Within the next week they will start peeping out of men's lapels, be strategically placed on ladies' handbags and big ones will be displayed on the fronts of London's famous black taxis. It's Poppy Appeal time again in Britain and the paper and plastic poppies, sold by the Royal British Legion to raise money for military veterans, will be springing up all over the country on the run up to Remembrance Day on November 11. This year, however, the vibrant red symbol of blood spilled on battlefields from Flanders to Basra is taking on even more significance with debates raging in the papers and in parliament over the treatment of returning vets and soldiers who have died in combat. Earlier this month a mother, whose teenage son was killed by an explosion in Iraq, refused to accept an apology from the Ministry of Defence (MoD) for confusion over the mix up of her son's body parts with another man's limbs. Several families have cried foul over compensation for their injured loved ones; one soldier, who lost both legs and suffered brain damage after he was struck by an IED in Afghanistan, was given a lump sum of just over £150,000 while a Royal Air Force (RAF) typist on a civilian claim received £484,000 from the MoD when she injured her thumb typing.
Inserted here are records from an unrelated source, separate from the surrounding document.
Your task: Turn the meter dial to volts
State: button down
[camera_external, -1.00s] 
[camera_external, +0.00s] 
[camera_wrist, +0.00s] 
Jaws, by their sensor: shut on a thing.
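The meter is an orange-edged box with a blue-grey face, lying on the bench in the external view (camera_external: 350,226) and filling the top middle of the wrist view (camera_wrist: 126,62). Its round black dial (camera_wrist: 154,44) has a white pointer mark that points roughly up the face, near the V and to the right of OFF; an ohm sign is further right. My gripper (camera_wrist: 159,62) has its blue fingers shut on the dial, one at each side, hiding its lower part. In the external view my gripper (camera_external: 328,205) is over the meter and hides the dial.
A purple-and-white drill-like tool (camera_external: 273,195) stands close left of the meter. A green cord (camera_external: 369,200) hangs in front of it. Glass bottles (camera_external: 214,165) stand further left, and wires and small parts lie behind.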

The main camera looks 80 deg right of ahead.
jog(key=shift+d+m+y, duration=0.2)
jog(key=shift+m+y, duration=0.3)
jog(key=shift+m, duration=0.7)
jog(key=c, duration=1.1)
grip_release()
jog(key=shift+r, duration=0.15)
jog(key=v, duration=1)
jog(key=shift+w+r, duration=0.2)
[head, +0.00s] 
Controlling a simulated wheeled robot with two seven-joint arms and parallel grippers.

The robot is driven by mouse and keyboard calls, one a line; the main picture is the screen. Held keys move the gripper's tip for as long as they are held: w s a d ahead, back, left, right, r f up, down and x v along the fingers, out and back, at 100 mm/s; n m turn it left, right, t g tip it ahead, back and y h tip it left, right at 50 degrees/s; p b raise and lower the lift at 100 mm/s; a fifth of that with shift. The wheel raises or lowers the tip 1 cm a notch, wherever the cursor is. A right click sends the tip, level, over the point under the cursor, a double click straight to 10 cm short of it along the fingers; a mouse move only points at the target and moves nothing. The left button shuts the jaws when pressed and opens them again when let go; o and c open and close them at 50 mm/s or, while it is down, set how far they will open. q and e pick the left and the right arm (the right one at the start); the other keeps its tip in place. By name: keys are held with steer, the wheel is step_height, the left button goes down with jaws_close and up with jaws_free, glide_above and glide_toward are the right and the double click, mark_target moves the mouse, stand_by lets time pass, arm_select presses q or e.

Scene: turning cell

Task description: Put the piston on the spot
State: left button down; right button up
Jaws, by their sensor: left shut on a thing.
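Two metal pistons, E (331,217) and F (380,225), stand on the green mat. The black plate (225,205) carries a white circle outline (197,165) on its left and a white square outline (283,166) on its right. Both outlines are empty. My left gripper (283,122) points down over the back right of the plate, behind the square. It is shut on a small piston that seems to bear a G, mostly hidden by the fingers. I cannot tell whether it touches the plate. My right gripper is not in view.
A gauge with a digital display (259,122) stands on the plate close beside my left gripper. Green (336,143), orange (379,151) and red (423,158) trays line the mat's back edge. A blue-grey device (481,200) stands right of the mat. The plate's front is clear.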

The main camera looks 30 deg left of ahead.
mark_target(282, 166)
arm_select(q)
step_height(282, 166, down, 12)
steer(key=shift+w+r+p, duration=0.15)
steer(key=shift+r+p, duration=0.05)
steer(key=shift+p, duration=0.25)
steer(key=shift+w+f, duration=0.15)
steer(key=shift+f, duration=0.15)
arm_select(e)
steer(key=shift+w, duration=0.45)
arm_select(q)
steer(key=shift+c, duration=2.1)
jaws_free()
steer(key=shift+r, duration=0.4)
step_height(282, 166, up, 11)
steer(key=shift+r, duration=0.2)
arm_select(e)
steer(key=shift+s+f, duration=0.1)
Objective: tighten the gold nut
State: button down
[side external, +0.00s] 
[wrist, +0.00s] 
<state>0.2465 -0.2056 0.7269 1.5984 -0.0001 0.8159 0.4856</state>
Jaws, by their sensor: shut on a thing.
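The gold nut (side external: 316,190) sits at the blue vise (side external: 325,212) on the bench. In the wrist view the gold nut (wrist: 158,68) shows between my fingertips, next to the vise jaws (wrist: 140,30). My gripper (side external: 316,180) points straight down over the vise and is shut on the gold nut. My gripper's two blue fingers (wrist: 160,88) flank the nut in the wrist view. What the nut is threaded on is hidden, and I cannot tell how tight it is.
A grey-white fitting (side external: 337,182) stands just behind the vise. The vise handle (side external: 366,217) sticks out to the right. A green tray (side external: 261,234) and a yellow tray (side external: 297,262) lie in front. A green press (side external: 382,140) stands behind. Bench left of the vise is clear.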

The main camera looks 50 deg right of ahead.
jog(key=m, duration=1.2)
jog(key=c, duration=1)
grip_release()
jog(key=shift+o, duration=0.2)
These and other examples have caused a furor and veteran's charities are beginning to fight back, launching new campaigns and calling for changes in how veterans and injured soldiers are treated in Britain. The Army Benevolent Fund unveiled a striking ad campaign this month--it's a photograph of a plastic GI Joe figure, dubbed "Out of Action Man", dressed in fatigues who has lost his leg, walks with a crutch and has a bandaged arm--for their new Current Operations Fund that is raising money solely for soldiers and veterans who have served in Iraq and Afghanistan. In September the British Legion launched the "Honour the Covenant" campaign, which calls on the government to give just compensation for wounded soldiers and requests more of a commitment to support soldiers and their families. So far the campaign has proven to be effective; the MoD announced last week that it would begin compensating injured soldiers for each serious injury they had--but with a paltry cap of £285,000. A newly launched charity, Help for Heroes, is hoping to raise several million pounds to build a new gym at Headley Court, the military's rehabilitation center.
These are all great and good plans but I have to agree with an editorial written this past weekend by a retired colonel, Tim Collins, who states that it is a national scandal the way wounded soldiers are treated in Britain. "I look at the way the US treats its servicemen and I am ashamed of our nation," Collins wrote in the Sunday Telegraph. "I envy America's GI bill that guarantees fair treatment for its service people [and] I doubt we could ever get a bill through [now]." Sadly this pattern of the governmental hands-off approach had been the case for a long time in Britain. "You talk o' better food for us, an' schools, an fires, an all; We'll wait for extry rations if you treat us rational," wrote Rudyard Kipling in his 1892 poem "Tommy." Though British forces are being drawn down in Iraq, troops look likely to be in Afghanistan for at least another decade. Relying on sales of poppies to provide for service personnel is ridiculous--the system needs an overhaul now.